▶ Required task: All of the data should be output character for character, except the pictures.
****************
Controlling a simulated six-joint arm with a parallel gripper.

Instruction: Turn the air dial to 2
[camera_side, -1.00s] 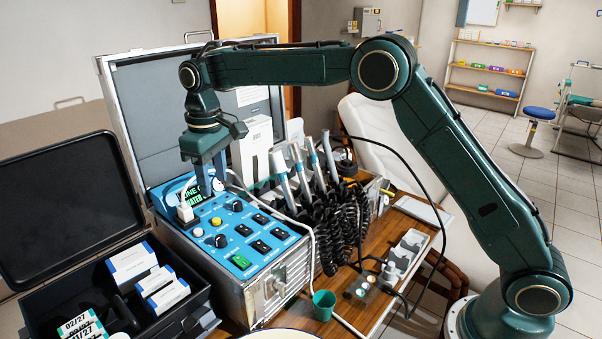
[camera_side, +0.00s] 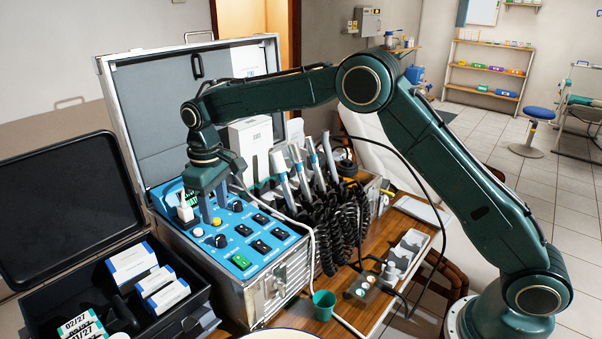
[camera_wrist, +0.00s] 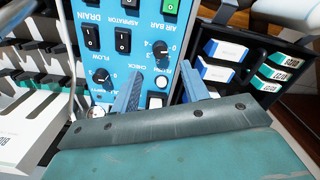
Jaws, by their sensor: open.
****************
▶ Answer to the problem:
Controlling a simulated six-joint arm with a parallel gripper.

Instruction: Turn the air dial to 2
[camera_side, -1.00s] 
[camera_side, +0.00s] 
[camera_wrist, +0.00s] 
Jaws, by their sensor: open.

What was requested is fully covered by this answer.